The need for independent audit regulation

Some of the key takeaways from ACGA discussions around independent audit committees included:

  • An independent audit regulator is likely to improve overall audit quality. However, to have real impact, there should be a broad regulatory remit, similar to the UK’s Financial Reporting Council.
  • Communication between the auditor and the company is important. There should be disclosure of key audit matters in the auditor’s report.
  • Investors should focus more on audit committee effectiveness rather than solely its independence.

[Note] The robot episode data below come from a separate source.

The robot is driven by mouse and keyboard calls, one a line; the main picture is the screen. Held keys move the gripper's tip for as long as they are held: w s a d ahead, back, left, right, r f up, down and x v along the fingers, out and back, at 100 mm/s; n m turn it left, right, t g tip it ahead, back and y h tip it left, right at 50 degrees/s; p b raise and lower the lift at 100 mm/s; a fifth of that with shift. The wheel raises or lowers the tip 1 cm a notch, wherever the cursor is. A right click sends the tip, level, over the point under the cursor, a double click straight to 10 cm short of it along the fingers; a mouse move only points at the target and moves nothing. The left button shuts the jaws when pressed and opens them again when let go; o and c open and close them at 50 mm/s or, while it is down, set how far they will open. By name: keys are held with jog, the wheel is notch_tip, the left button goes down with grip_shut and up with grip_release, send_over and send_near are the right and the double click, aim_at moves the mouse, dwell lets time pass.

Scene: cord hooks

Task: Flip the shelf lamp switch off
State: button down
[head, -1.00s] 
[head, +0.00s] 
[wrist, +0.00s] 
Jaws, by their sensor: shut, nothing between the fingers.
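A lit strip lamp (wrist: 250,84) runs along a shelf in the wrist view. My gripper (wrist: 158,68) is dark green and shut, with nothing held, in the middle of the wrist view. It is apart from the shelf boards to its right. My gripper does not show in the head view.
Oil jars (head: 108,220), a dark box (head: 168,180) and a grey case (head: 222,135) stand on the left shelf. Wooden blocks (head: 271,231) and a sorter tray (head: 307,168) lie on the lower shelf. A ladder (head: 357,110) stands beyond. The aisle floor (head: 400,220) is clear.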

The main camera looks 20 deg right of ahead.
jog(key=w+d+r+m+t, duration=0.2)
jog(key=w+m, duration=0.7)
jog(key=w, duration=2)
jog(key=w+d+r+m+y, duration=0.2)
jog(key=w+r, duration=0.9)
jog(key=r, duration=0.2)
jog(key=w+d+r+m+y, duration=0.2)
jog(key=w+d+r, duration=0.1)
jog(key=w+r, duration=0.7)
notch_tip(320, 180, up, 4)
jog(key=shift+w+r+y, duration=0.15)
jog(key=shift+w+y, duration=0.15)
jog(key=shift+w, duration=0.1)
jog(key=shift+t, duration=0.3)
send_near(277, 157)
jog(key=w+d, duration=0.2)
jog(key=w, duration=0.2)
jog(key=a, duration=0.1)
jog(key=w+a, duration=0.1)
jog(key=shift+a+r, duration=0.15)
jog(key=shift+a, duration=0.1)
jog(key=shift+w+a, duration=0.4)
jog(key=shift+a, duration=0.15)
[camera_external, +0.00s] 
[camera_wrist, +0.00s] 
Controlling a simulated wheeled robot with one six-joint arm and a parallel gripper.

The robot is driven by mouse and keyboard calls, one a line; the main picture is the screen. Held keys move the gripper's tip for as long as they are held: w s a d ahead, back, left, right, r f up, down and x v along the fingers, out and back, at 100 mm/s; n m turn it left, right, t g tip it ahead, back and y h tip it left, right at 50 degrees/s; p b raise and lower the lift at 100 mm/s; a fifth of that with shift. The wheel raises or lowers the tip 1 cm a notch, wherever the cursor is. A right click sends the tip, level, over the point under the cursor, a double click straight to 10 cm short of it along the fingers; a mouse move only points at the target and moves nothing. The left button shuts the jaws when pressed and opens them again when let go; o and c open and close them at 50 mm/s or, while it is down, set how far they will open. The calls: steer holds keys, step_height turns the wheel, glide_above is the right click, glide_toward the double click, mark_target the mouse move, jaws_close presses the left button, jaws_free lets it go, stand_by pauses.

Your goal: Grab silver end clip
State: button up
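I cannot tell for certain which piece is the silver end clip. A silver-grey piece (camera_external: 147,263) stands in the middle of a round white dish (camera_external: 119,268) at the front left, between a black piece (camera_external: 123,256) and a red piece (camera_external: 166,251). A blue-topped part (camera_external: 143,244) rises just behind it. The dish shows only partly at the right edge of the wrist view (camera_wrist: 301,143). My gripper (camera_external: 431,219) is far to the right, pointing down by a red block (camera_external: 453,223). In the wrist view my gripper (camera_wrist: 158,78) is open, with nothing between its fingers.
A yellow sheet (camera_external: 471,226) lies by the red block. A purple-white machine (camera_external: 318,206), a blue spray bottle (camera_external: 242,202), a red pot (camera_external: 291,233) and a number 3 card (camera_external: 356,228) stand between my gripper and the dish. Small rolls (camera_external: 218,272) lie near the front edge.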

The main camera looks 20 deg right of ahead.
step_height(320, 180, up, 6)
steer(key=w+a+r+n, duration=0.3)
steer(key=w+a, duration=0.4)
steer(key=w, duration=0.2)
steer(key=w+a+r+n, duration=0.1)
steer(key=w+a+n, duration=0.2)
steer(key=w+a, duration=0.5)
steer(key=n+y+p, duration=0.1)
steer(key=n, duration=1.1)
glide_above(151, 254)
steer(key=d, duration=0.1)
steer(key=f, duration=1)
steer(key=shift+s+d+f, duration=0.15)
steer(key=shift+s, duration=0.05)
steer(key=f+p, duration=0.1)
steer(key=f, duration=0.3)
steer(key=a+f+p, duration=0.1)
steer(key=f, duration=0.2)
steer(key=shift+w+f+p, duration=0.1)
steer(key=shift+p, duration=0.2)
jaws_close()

One of the main concerns we see in the Indian market is a lack of accountability by audit committees. As investors, we believe that we are better protected by corporate structures which ensure that audit committees are able to assess and challenge management assumptions. To this end, we see the competence and independence of audit committee members as a key requirement for effectiveness.

 

Effecting change

Are there other ways to promote corporate governance best practice in the Indian market? One could look at developments in Brazil, specifically its Novo Mercado segment. B3, the Sao Paulo Stock Exchange, created a premium listing segment where the fulfilment of certain corporate governance best practices is a pre-requisite. These higher standards might lead to increased foreign investment, with investors willing to pay a premium for reduction in corporate governance risk. This approach could work well in India where emphasis is placed on local perception. Furthermore, India is less dominated by a handful of large corporations, which could compromise the effectiveness of a “premium segment” approach as we have seen happen in the Philippines.

 

Conclusion

Great challenges still exist in relation to the implementation of good governance provisions. Fundamentally, we believe that there will need to be a cultural shift for company promoters to understand the benefits that an engaged shareholder base can bring.

We are encouraged by the direction of travel overall, which includes talks on the implementation of an Indian Stewardship Code. Its chances of success hinge on companies recognising the need to migrate to more robust governance structures and, crucially, on local and international investors playing a more active stewardship role.

1 Most Indian companies are run by their “promoters”, a group of people or a family who set up and have effective control of the company. Indian corporate structures are typified in this way, promoter run companies account for 45% of the market, with foreign and governmental ownership representing a further 25% respectively.